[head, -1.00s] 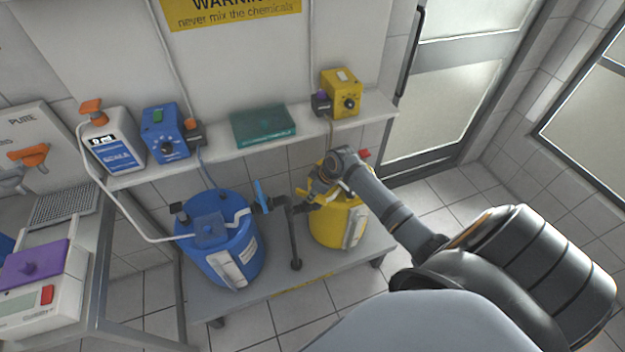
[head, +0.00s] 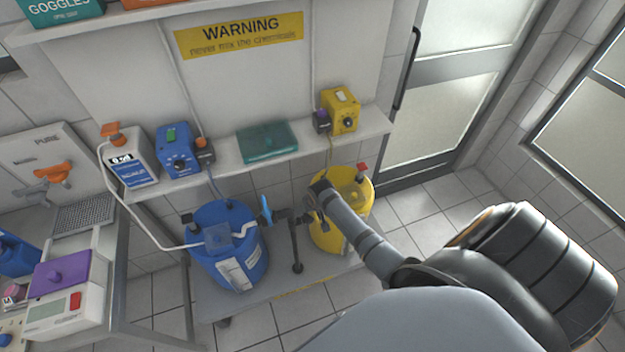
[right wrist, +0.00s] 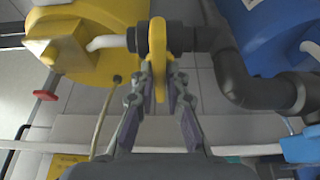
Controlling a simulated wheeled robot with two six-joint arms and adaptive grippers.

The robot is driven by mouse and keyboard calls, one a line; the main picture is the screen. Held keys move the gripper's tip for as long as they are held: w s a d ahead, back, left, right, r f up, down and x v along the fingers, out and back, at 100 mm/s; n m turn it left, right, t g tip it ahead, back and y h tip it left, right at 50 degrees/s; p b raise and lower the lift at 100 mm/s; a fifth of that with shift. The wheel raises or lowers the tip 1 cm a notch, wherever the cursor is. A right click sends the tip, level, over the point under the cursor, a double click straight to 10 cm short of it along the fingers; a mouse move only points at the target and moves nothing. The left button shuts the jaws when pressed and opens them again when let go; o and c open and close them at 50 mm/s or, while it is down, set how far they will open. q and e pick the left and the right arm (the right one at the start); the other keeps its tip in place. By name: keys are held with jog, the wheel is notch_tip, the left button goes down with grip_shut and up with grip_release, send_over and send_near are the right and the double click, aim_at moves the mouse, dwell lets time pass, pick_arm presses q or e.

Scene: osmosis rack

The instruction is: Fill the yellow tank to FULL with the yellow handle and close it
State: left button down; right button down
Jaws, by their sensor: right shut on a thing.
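The yellow tank (head: 326,238) stands on the low platform at the right, partly behind my right arm. It also fills the upper left of the right wrist view (right wrist: 105,70). The yellow handle (right wrist: 158,38) sits on a dark pipe beside the tank and lies across the pipe's line. My right gripper (right wrist: 162,80) is shut on the handle's near end; in the head view the gripper (head: 314,208) hides most of the handle. The liquid level and any FULL mark are not readable. My left gripper is not in view.
A blue tank (head: 228,262) with a blue valve handle (head: 265,209) stands left of the yellow tank, with black piping (head: 296,250) between them. A shelf (head: 228,164) above holds a yellow box (head: 340,108), a blue box (head: 175,150) and a teal case (head: 267,141).

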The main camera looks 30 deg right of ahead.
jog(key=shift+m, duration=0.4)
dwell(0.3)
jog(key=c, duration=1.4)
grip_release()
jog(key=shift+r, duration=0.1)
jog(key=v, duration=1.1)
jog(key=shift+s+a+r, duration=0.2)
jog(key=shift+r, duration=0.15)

┄┄┄┄┄┄

Everything from the line containing "The robot is" down to the line containing "State: left button down; right button down" should be repeated exactly, with both end lines kept and no other lines added.

The robot is driven by mouse and keyboard calls, one a line; the main picture is the screen. Held keys move the gripper's tip for as long as they are held: w s a d ahead, back, left, right, r f up, down and x v along the fingers, out and back, at 100 mm/s; n m turn it left, right, t g tip it ahead, back and y h tip it left, right at 50 degrees/s; p b raise and lower the lift at 100 mm/s; a fifth of that with shift. The wheel raises or lowers the tip 1 cm a notch, wherever the cursor is. A right click sends the tip, level, over the point under the cursor, a double click straight to 10 cm short of it along the fingers; a mouse move only points at the target and moves nothing. The left button shuts the jaws when pressed and opens them again when let go; o and c open and close them at 50 mm/s or, while it is down, set how far they will open. q and e pick the left and the right arm (the right one at the start); the other keeps its tip in place. By name: keys are held with jog, the wheel is notch_tip, the left button goes down with grip_shut and up with grip_release, send_over and send_near are the right and the double click, aim_at moves the mouse, dwell lets time pass, pick_arm presses q or e.

Scene: osmosis rack

The instruction is: Fill the yellow tank to FULL with the yellow handle and close it
State: left button down; right button down

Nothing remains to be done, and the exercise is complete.